Set exercise:
Leave out every picture, then transcribe the rest of the listing exactly.
─── Records to process ───
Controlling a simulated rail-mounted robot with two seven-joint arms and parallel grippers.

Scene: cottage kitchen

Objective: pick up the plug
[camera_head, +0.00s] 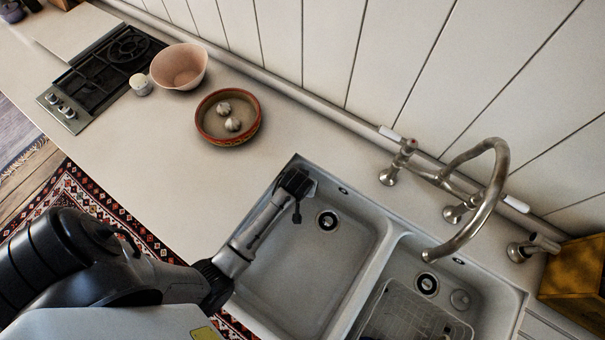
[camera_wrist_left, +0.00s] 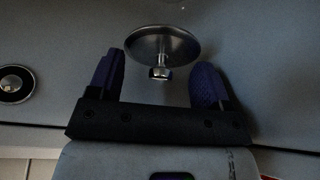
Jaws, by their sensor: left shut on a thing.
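The plug (camera_wrist_left: 160,45) is a shiny metal disc with a small knob. In the left wrist view it sits between the two blue-padded fingers of my left gripper (camera_wrist_left: 158,85), which is shut on it, and the disc spans the gap. In the head view my left gripper (camera_head: 297,205) is over the back left of the left sink basin (camera_head: 287,265). I cannot make out the held plug there. My right gripper is in neither view.
The left basin has a round drain (camera_head: 327,220). The right basin holds another drain (camera_head: 427,284), a round grey disc (camera_head: 460,299) and a wire rack (camera_head: 405,318). A curved tap (camera_head: 490,190) stands behind. A bowl with garlic (camera_head: 206,133) is on the counter.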

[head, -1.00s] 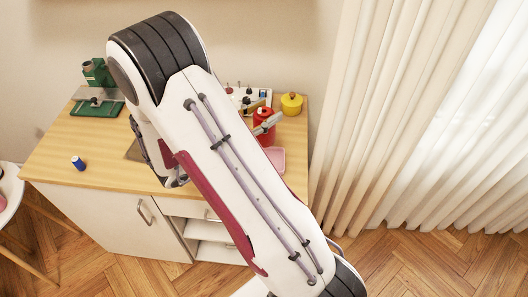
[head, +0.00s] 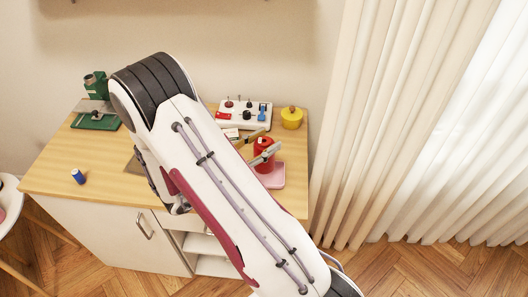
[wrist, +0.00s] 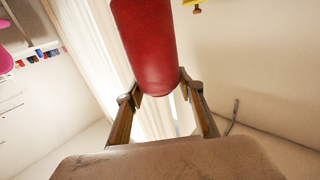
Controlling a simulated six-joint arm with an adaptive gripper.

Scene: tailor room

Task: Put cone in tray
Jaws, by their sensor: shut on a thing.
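The red cone (head: 264,146) shows in the head view at the right part of the table, beside my arm. In the wrist view the cone (wrist: 145,45) is a smooth red body between my two fingers. My gripper (wrist: 158,92) is shut on it. In the head view the fingers of my gripper (head: 258,148) show on both sides of the cone, and my arm hides the rest. The pink tray (head: 278,181) is partly hidden behind the cone and my arm. The cone's lower end overlaps the tray in this view; I cannot tell whether they touch.
A white panel (head: 258,124) with several small items and a yellow pot (head: 291,119) stand behind the cone. A green machine (head: 95,105) and a blue spool (head: 78,176) are at the left. Curtains (head: 370,120) hang at the right.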

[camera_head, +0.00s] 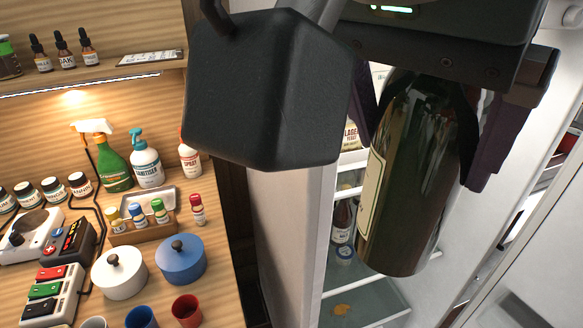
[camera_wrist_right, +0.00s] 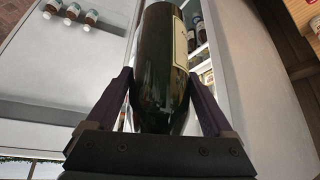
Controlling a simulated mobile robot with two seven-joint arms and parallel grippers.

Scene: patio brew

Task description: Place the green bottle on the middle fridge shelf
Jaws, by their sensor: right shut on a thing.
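My right gripper (camera_head: 425,125) is shut on the green bottle (camera_head: 408,185), which is dark green with a pale label on its left side. The bottle hangs slightly tilted in front of the open fridge (camera_head: 365,305) in the head view. In the right wrist view the gripper (camera_wrist_right: 165,105) has one finger on each side of the bottle (camera_wrist_right: 158,75). The bottle hides much of the fridge inside. My left gripper is not in view.
Inside the fridge, a small brown bottle (camera_head: 342,222) stands behind the held bottle, and an orange-brown patch (camera_head: 341,309) lies on a lower glass shelf. The open fridge door (camera_head: 540,240) is at the right. The wooden counter at left holds a white pot (camera_head: 120,278), a blue pot (camera_head: 180,262) and spray bottles (camera_head: 113,165).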

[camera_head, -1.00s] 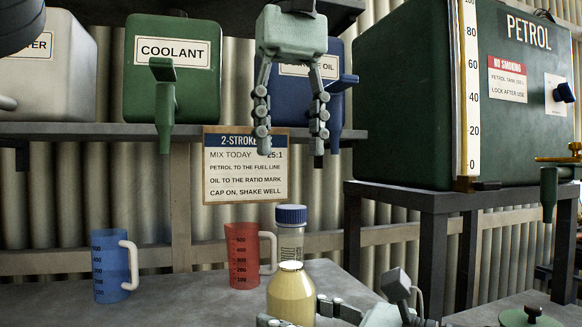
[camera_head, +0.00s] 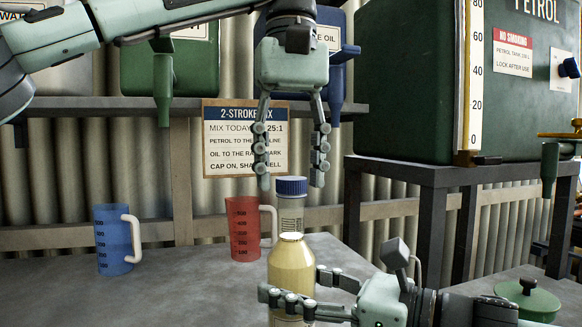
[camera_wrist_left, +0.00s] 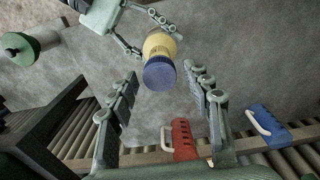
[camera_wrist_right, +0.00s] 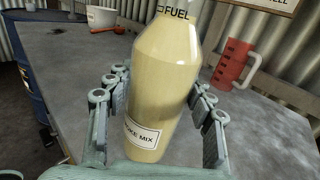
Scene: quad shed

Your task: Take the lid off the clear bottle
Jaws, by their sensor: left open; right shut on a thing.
───
Solution for this exercise:
Controlling a simulated rail-mounted robot with two seven-joint arms and parallel grippers.

Scene: cottage kitchen

Objective: pick up the plug
[camera_head, +0.00s] 
[camera_wrist_left, +0.00s] 
Jaws, by their sensor: left shut on a thing.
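The plug (camera_wrist_left: 160,45) is a shiny metal disc with a small knob. In the left wrist view it sits between the two blue-padded fingers of my left gripper (camera_wrist_left: 158,85), which is shut on it, and the disc spans the gap. In the head view my left gripper (camera_head: 297,205) is over the back left of the left sink basin (camera_head: 287,265). I cannot make out the held plug there. My right gripper is in neither view.
The left basin has a round drain (camera_head: 327,220). The right basin holds another drain (camera_head: 427,284), a round grey disc (camera_head: 460,299) and a wire rack (camera_head: 405,318). A curved tap (camera_head: 490,190) stands behind. A bowl with garlic (camera_head: 206,133) is on the counter.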

[head, -1.00s] 
[head, +0.00s] 
[wrist, +0.00s] 
Controlling a simulated six-joint arm with an adaptive gripper.

Scene: tailor room

Task: Put cone in tray
Jaws, by their sensor: shut on a thing.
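The red cone (head: 264,146) shows in the head view at the right part of the table, beside my arm. In the wrist view the cone (wrist: 145,45) is a smooth red body between my two fingers. My gripper (wrist: 158,92) is shut on it. In the head view the fingers of my gripper (head: 258,148) show on both sides of the cone, and my arm hides the rest. The pink tray (head: 278,181) is partly hidden behind the cone and my arm. The cone's lower end overlaps the tray in this view; I cannot tell whether they touch.
A white panel (head: 258,124) with several small items and a yellow pot (head: 291,119) stand behind the cone. A green machine (head: 95,105) and a blue spool (head: 78,176) are at the left. Curtains (head: 370,120) hang at the right.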

[camera_head, +0.00s] 
[camera_wrist_right, +0.00s] 
Controlling a simulated mobile robot with two seven-joint arms and parallel grippers.

Scene: patio brew

Task description: Place the green bottle on the middle fridge shelf
Jaws, by their sensor: right shut on a thing.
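My right gripper (camera_head: 425,125) is shut on the green bottle (camera_head: 408,185), which is dark green with a pale label on its left side. The bottle hangs slightly tilted in front of the open fridge (camera_head: 365,305) in the head view. In the right wrist view the gripper (camera_wrist_right: 165,105) has one finger on each side of the bottle (camera_wrist_right: 158,75). The bottle hides much of the fridge inside. My left gripper is not in view.
Inside the fridge, a small brown bottle (camera_head: 342,222) stands behind the held bottle, and an orange-brown patch (camera_head: 341,309) lies on a lower glass shelf. The open fridge door (camera_head: 540,240) is at the right. The wooden counter at left holds a white pot (camera_head: 120,278), a blue pot (camera_head: 180,262) and spray bottles (camera_head: 113,165).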

[camera_head, -1.00s] 
[camera_head, +0.00s] 
[camera_wrist_left, +0.00s] 
[camera_wrist_right, +0.00s] 
Scene: quad shed

Your task: Take the lid off the clear bottle
Jaws, by their sensor: left open; right shut on a thing.

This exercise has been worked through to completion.